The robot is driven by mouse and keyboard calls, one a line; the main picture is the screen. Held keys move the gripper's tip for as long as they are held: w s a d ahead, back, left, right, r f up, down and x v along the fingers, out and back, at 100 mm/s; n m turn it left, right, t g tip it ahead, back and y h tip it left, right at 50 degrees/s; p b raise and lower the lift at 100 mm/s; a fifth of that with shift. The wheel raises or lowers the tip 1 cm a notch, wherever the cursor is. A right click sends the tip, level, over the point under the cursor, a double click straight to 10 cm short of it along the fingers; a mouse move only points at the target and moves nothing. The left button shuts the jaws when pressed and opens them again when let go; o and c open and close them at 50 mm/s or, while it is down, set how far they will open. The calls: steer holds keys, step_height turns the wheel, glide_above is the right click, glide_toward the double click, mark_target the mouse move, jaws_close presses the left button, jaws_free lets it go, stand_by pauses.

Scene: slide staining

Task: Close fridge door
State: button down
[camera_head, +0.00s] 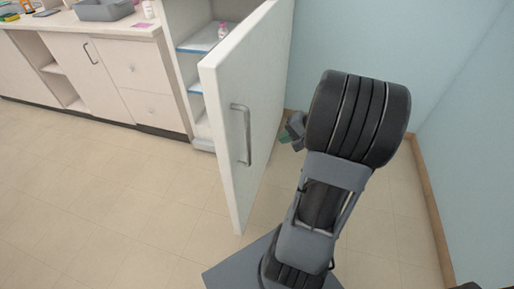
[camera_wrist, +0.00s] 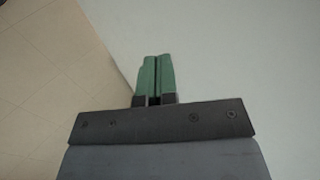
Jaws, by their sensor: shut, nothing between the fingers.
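The fridge door (camera_head: 262,85) is a white panel standing wide open in the head view. My gripper (camera_head: 285,137) is to the right of the door's handle side, partly hidden behind my arm. In the wrist view its green fingers (camera_wrist: 154,78) are together and hold nothing. A pale flat surface lies beyond them; I cannot tell if it is the door or the wall, or if they touch it.
A small bottle (camera_head: 222,31) stands on a fridge shelf. A counter with cabinets (camera_head: 105,70) runs to the left, with a grey tray (camera_head: 103,10) on it. Blue walls (camera_head: 440,50) close off the right side. The tiled floor (camera_head: 110,190) at left is clear.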

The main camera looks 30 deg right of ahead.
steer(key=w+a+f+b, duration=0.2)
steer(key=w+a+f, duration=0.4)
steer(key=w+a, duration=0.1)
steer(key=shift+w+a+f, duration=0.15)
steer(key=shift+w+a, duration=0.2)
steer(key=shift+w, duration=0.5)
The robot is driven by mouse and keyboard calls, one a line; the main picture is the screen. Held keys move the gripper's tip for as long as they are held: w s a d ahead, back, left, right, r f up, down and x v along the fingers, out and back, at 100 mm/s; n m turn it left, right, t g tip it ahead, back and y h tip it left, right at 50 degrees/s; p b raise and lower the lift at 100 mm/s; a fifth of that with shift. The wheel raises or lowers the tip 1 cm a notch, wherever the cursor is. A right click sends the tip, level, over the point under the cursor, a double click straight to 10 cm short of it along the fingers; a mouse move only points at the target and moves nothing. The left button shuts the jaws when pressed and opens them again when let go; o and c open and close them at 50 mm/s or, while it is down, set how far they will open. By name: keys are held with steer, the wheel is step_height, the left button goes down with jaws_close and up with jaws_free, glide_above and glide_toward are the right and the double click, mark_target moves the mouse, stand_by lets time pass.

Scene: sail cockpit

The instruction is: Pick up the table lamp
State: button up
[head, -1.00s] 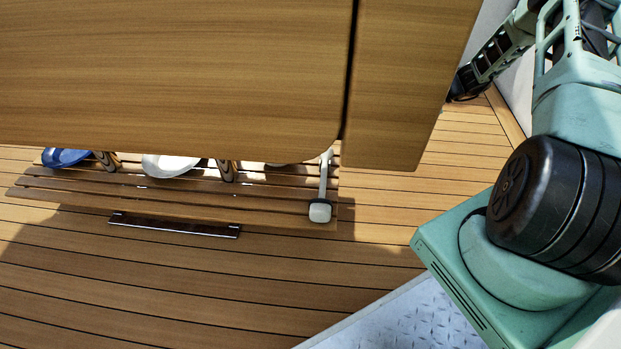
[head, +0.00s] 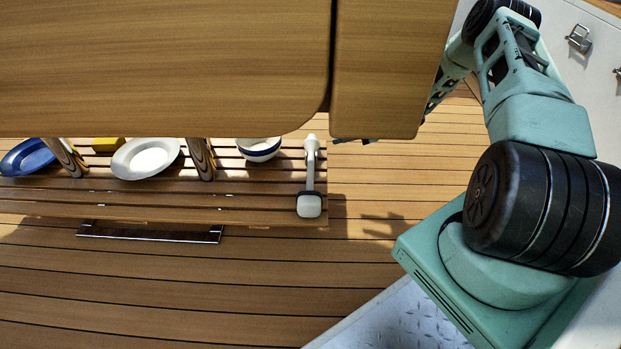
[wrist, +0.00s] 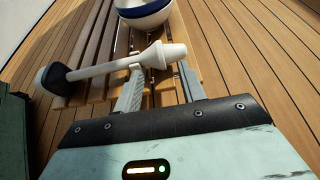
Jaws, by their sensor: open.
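The table lamp (head: 310,176) is a slim white piece at the right end of the slatted bench. It has a blocky end with a dark rim and a white conical end. In the wrist view the lamp (wrist: 110,68) runs across the picture, dark end left, cone right; I cannot tell whether it stands or lies. My gripper (wrist: 160,74) is open. Its two grey fingers point towards the lamp near the cone end, and whether they touch it is unclear. In the head view the tabletop hides most of the gripper; only a dark sliver shows right of the lamp.
A large wooden tabletop (head: 180,65) overhangs the slatted bench (head: 250,200). A blue-and-white bowl (head: 259,149), a white plate (head: 146,157), a blue plate (head: 27,156) and a yellow item (head: 108,144) are on the bench. The deck (head: 450,170) right of the lamp is clear.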

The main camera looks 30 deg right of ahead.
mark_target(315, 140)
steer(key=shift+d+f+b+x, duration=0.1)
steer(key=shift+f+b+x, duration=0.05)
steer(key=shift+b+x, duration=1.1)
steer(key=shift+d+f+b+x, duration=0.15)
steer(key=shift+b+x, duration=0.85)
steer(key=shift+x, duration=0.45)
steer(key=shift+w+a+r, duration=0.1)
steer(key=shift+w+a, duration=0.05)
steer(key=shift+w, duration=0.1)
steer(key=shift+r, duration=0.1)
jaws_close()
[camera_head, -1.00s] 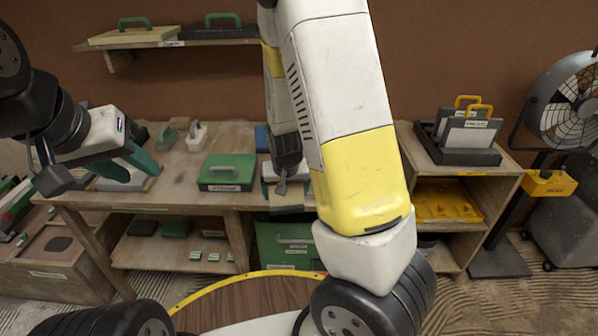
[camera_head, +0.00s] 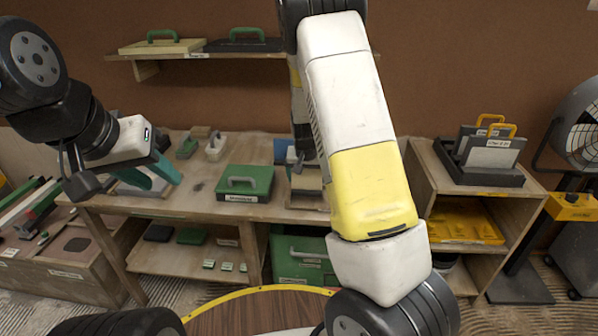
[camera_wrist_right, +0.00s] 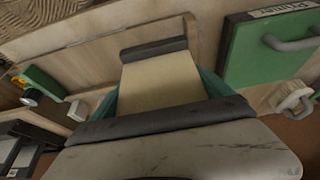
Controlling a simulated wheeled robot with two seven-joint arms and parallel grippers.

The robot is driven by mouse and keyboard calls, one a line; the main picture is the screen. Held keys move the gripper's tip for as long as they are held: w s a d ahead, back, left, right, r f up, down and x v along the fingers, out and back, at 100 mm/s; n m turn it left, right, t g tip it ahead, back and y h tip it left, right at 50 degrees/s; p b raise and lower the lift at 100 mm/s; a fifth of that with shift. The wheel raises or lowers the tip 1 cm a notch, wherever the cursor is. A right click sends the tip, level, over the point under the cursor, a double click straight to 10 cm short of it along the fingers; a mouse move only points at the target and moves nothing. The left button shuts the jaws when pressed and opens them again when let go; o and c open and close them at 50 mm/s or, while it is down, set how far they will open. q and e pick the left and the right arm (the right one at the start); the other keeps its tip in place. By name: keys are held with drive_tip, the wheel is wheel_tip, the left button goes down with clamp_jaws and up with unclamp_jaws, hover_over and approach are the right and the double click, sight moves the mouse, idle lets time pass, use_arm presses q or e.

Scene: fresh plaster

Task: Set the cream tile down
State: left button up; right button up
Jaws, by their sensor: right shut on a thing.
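The cream tile (camera_wrist_right: 160,82) lies between the two dark finger pads of my right gripper (camera_wrist_right: 155,85) in the right wrist view. Teal finger parts show at its sides. In the head view, my right arm covers most of the right gripper, which is over the workbench (camera_head: 205,195) to the right of the green case (camera_head: 245,183). Whether the tile touches a surface cannot be told. My left gripper (camera_head: 150,176) has its teal fingers apart with no held thing visible, near the bench's left end, above or beside a grey flat piece.
A wall shelf (camera_head: 290,55) holds handled tools. On the right, a cabinet (camera_head: 520,205) carries a dark rack (camera_head: 485,172) with yellow-handled tools; a fan (camera_head: 585,130) stands beyond. Small blocks and hand tools lie at the bench's back. Some bare bench shows left of the green case.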

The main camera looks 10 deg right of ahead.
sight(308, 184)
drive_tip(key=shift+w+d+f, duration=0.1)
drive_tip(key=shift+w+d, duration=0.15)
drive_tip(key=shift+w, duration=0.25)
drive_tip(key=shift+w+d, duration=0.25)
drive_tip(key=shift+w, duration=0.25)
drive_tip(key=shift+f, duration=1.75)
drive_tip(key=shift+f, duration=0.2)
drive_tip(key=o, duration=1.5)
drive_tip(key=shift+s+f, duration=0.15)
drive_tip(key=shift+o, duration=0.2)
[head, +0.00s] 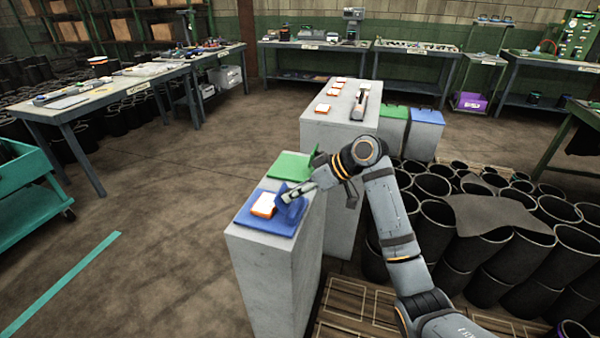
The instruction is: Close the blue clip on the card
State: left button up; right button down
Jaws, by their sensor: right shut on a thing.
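The blue clip (250,220) lies on top of the near grey block, with its base flat and a blue flap (293,212) raised at its right side. A white card with an orange edge (264,204) lies on the blue base, to the left of the flap. My right gripper (288,197) reaches in from the right and is shut on the blue flap, which stands tilted up beside the card. The fingertips partly cover the flap, so its exact angle is hard to tell. My left gripper is not in view.
A green clip (289,166) lies just behind the blue one on the near grey block (262,275). Black sleeves (440,228) crowd the right.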

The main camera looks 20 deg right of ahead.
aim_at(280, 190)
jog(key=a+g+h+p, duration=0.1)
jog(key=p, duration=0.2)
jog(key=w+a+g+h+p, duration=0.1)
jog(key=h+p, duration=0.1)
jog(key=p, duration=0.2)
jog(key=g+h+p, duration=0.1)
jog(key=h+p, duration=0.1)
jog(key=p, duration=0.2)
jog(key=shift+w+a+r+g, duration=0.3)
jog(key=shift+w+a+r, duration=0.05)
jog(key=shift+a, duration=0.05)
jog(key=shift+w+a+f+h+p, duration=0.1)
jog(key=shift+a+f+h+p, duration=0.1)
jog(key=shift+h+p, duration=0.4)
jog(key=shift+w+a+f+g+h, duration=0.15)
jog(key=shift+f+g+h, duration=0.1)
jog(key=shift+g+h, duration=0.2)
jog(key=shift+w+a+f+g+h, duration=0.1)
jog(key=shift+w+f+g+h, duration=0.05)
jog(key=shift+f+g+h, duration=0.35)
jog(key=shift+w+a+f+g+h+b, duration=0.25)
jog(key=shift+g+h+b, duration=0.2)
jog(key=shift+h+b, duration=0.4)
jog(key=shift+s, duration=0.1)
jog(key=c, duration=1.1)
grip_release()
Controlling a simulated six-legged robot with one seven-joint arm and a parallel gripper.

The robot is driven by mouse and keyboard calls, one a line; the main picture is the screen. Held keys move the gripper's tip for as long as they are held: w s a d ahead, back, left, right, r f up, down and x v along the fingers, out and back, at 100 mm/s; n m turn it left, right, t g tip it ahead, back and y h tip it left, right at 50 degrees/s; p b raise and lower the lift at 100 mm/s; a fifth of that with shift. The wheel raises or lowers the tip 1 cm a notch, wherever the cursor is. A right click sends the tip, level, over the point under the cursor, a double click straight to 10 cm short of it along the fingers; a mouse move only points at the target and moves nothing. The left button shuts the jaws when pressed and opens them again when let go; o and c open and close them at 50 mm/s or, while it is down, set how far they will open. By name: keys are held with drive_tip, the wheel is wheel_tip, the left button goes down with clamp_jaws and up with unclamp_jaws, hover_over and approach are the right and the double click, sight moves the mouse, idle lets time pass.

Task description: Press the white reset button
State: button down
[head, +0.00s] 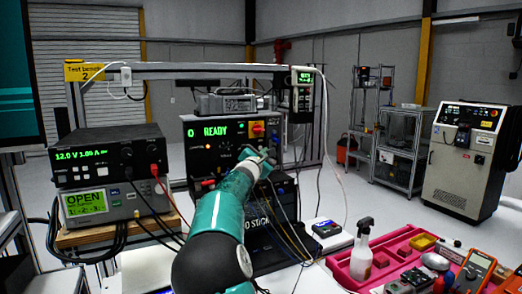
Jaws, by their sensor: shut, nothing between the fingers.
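A black control unit (203,163) stands on the bench in the middle of the head view. Its green display (208,132) reads "0 READY". A red button (257,129) sits on its upper right, and a small orange light (208,147) glows at its left. My teal arm reaches up from the bottom, and my gripper (266,157) is shut and empty at the right part of the unit's front. I cannot tell whether it touches the panel. I cannot make out the white reset button; the gripper and wrist cover part of the panel's lower right.
Stacked instruments (108,155) with cables stand at the left. A pink tray (340,266) with a spray bottle (362,250) and tools lies at the lower right. Loose cables hang right of the unit. A metal frame (190,68) stands behind it.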

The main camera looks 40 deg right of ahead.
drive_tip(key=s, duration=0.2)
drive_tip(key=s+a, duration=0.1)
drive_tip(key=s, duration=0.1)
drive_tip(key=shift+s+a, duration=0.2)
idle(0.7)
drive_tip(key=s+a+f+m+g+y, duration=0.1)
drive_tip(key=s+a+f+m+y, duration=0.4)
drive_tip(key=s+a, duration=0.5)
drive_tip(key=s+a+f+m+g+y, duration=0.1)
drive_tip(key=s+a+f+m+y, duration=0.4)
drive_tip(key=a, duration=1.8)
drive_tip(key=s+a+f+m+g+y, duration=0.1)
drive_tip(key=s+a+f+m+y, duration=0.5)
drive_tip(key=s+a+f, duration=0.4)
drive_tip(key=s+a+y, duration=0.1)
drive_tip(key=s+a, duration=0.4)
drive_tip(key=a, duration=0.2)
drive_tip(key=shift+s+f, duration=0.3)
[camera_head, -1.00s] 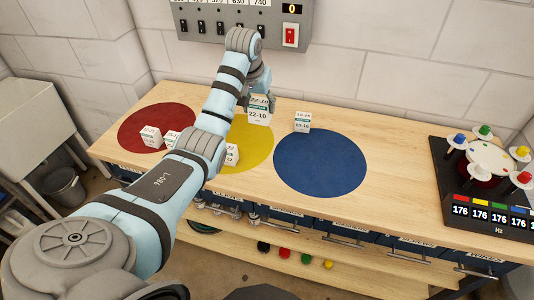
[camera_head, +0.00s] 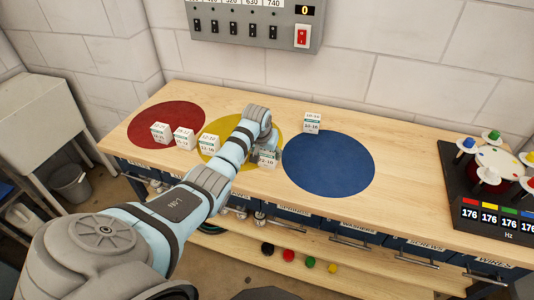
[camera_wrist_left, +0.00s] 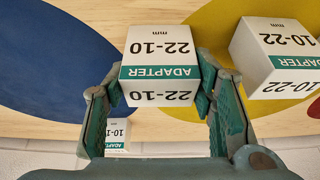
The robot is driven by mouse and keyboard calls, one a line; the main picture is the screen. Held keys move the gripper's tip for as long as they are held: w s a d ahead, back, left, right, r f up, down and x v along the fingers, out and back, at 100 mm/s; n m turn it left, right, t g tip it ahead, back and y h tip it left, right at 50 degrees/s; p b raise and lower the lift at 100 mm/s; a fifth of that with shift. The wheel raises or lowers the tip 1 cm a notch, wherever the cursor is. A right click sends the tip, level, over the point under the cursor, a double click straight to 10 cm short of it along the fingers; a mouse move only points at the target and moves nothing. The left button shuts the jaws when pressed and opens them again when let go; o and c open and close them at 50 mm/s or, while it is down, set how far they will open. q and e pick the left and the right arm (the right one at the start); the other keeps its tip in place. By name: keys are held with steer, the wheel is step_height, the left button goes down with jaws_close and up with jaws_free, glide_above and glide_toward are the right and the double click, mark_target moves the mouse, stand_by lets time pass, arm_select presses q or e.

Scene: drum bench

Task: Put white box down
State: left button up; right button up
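The white box (camera_head: 268,158) with a green ADAPTER band is at the right front edge of the yellow disc. In the left wrist view, the same box (camera_wrist_left: 158,70) reads 22-10, upside down. My left gripper (camera_head: 262,150) points down over it, with a finger close against each side (camera_wrist_left: 160,90). The fingers look shut on it. The box's base appears at or very near the tabletop; exact contact is hidden. My right gripper is not in view.
A white 10-22 box (camera_wrist_left: 275,58) stands close beside it. The blue disc (camera_head: 330,165) is clear. A spinner device (camera_head: 490,170) sits right.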

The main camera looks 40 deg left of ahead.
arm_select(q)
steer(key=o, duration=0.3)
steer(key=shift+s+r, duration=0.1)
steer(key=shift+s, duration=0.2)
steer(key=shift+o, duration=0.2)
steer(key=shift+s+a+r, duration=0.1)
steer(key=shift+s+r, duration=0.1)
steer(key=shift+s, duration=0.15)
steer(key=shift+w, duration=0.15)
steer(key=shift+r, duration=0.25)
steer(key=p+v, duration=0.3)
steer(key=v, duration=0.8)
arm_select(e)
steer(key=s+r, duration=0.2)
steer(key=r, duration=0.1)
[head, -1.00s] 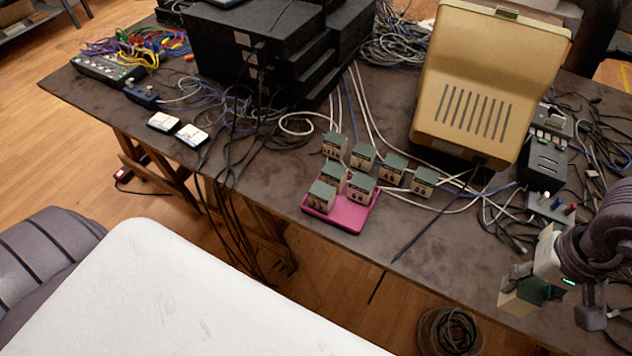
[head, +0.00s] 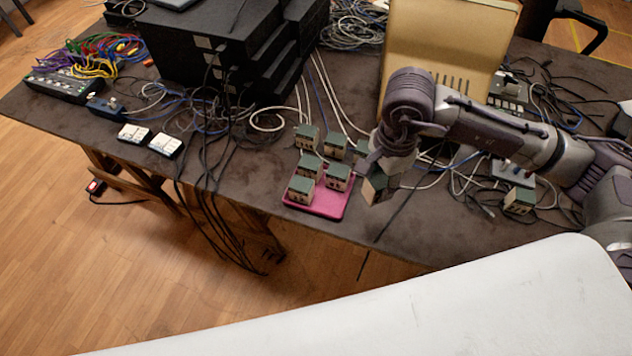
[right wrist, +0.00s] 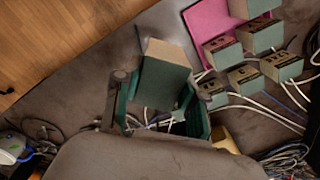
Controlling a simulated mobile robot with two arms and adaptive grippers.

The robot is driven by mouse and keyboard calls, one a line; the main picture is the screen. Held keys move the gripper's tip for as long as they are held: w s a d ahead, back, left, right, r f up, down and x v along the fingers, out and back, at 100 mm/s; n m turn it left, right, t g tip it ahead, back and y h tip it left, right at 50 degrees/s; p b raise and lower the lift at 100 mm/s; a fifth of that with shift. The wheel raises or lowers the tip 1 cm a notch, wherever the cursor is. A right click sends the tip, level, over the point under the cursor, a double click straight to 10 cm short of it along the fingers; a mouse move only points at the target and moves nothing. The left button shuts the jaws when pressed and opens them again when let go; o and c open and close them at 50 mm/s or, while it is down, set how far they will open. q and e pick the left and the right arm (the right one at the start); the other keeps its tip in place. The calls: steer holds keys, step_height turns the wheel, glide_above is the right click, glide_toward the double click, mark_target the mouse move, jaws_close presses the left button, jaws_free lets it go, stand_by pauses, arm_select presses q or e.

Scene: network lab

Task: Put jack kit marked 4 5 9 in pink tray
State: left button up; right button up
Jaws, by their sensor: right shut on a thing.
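My right gripper (head: 376,168) is shut on a jack kit (head: 379,190), a small beige box with a green face. It holds the kit above the table, just right of the pink tray (head: 326,210). The held kit also shows in the right wrist view (right wrist: 163,90) between the fingers; its mark cannot be read. The pink tray (right wrist: 203,22) carries several similar kits, such as one at its front left (head: 300,190) and one at its right (head: 338,177). More kits stand behind the tray (head: 306,137). My left gripper is not in view.
Another kit (head: 519,201) sits at the right of the table. White and black cables run behind the kits. A beige case (head: 440,45) and black stacked boxes (head: 225,50) stand at the back. The tray's front right corner has bare room.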

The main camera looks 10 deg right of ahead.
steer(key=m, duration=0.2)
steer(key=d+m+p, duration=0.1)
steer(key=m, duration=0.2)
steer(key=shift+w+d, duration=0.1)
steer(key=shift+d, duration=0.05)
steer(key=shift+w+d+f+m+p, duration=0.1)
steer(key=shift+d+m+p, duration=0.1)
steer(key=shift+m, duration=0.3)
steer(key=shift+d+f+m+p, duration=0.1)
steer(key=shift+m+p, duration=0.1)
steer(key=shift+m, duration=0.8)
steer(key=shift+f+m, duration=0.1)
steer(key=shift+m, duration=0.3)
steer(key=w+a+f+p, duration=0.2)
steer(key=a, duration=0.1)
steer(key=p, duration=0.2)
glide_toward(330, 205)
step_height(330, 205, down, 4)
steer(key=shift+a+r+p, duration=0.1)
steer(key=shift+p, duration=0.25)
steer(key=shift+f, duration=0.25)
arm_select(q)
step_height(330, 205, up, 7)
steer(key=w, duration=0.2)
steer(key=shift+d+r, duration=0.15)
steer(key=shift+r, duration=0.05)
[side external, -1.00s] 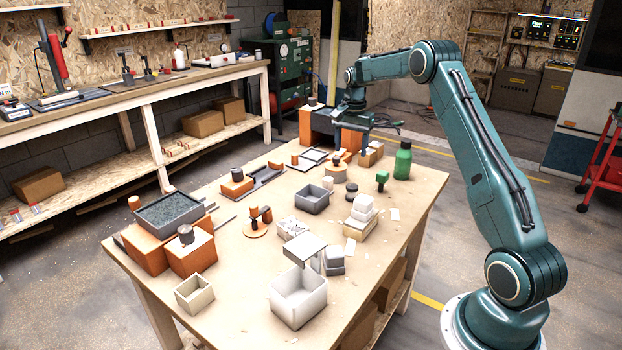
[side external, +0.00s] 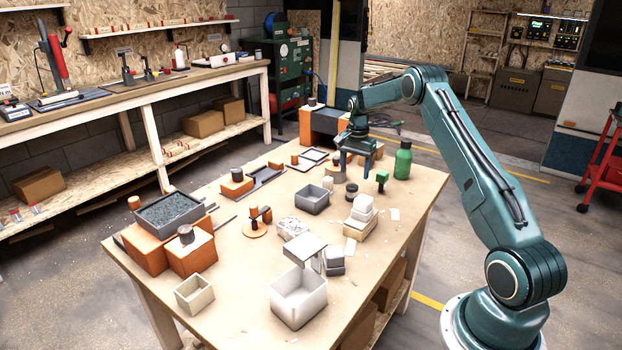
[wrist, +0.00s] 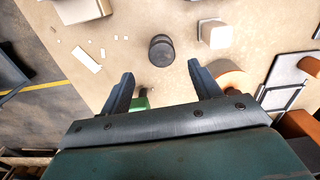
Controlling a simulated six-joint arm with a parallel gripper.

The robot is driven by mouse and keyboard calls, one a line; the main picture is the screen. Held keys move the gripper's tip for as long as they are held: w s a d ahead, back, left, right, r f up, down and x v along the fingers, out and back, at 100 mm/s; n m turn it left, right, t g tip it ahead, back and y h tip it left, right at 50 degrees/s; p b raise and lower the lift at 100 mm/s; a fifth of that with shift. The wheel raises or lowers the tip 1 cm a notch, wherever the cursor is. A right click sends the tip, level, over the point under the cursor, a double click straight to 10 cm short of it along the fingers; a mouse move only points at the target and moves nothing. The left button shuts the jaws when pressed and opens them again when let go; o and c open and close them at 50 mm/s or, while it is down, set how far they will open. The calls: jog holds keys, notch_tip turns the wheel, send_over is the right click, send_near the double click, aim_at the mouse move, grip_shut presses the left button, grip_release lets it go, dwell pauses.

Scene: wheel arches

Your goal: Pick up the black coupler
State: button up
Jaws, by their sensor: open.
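A short, upright black cylinder that looks like the black coupler (wrist: 161,50) stands on the table in the wrist view, just beyond the gap between my fingertips. In the side external view the coupler (side external: 351,192) appears a little in front of and below my gripper. My gripper (wrist: 160,75) is open and empty, with its two fingers spread and pointing toward the coupler. In the side external view my gripper (side external: 356,172) is above the table's far right part, with both fingers pointing down. The fingers do not touch the coupler.
A pale block (wrist: 213,33) stands right of the coupler. An orange disc (wrist: 232,78) lies beside my right finger, and a green piece (wrist: 140,103) shows partly behind my left finger. A green bottle (side external: 403,160) stands right of my gripper. Bare table surrounds the coupler.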

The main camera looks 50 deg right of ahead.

Set problem
List all lines where "parallel" occurs.

Problem solution
Controlling a simulated wheeled robot with two seven-joint arms and parallel grippers.
Controlling a simulated six-legged robot with one seven-joint arm and a parallel gripper.
Controlling a simulated six-joint arm with a parallel gripper.

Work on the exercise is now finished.